Je suis seul responsable des illustrations (dont deux caricatures de Willette, et un tee-shirt imaginé par Gil).
À la recherche de «la Terreur».
Pour le philosophe Jean-Pierre Faye la formule : «Robespierre régna par la terreur» représente la «version standard de la terreur» opposée aux Droits de l’Homme et du Citoyen de façon mécanique[1]. Pour savoir comment et quand cette «version standard» a pu naître, nous proposons ici une brève excursion dans les traditions historiographiques en privilégiant celle qui se développa à la Sorbonne. L’approche est limitée à la définition et à la chronologie retenues pour parler de «la Terreur».

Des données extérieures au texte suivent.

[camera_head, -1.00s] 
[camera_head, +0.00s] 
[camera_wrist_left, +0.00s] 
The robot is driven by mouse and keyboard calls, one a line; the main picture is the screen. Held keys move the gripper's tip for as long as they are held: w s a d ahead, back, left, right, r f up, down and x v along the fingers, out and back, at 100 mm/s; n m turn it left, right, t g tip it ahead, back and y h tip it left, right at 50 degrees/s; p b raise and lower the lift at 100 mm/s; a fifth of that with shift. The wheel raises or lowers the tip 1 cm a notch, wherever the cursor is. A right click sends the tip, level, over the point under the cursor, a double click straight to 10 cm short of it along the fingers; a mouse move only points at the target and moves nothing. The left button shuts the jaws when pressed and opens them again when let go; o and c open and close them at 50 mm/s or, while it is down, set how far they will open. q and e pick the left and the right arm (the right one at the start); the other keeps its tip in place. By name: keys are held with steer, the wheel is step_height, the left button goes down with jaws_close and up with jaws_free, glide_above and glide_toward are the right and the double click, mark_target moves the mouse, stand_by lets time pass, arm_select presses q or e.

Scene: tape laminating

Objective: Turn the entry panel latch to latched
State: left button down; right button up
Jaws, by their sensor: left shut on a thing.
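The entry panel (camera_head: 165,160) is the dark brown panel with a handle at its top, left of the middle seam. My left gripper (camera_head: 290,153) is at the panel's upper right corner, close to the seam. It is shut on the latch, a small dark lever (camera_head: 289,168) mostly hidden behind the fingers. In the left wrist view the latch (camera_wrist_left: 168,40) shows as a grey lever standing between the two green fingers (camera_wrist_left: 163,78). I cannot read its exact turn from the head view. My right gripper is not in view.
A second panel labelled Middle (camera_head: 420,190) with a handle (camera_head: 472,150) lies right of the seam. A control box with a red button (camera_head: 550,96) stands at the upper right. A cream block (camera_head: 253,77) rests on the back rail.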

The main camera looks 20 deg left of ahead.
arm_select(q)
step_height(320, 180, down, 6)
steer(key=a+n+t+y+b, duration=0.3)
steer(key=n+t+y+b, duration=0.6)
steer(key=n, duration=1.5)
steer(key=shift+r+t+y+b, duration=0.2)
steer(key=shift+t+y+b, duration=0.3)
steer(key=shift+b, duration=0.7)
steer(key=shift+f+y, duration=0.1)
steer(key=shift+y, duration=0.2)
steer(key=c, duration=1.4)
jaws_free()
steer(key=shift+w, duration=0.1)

Commençons cependant par relever que l’imprécision des dates retenues pour parler de «la Terreur» s’est alliée sans peine avec la répétition du jugement. Quelques exemples tirés du passé suffisent pour illustrer le propos. Si l’historien Mortimer-Ternaux (1808-1872) hésite sur la date inaugurale de la terreur avant de la fixer au 20 juin 1792, jour où «l’anarchie» entra dans «l’asile inviolable de Louis XVI», il fait ensuite un récit détaillé des massacres successifs du «règne de la Terreur[2]». Quand l’historien et homme politique de droite Henri Wallon (1812-1904) publie en 1873 son «étude critique» sur la Terreur, il la fait commencer également le 20 juin, et établit d’emblée le lien entre 1793 et la Commune de 1871 [3]. Même le républicain Émile Littré (1801-1881) résume la période ainsi : «La terreur se dit absolument de l’époque de la Révolution française pendant laquelle le tribunal révolutionnaire et l’échafaud furent en permanence[4]», à quoi fait écho, au siècle suivant, le Dictionnaire de Michel Mourre (1928-1977) : «La terreur… était destinée à intimider les “ennemis de la nation”. Elle devait s’identifier au règne de la guillotine, mais elle se manifesta aussi par des mesures économiques draconiennes, telle que la loi du maximum… L’un des aspects les plus horribles de la Terreur fut le vaste système de délation organisé dans toute la France par la Convention elle-même[5]».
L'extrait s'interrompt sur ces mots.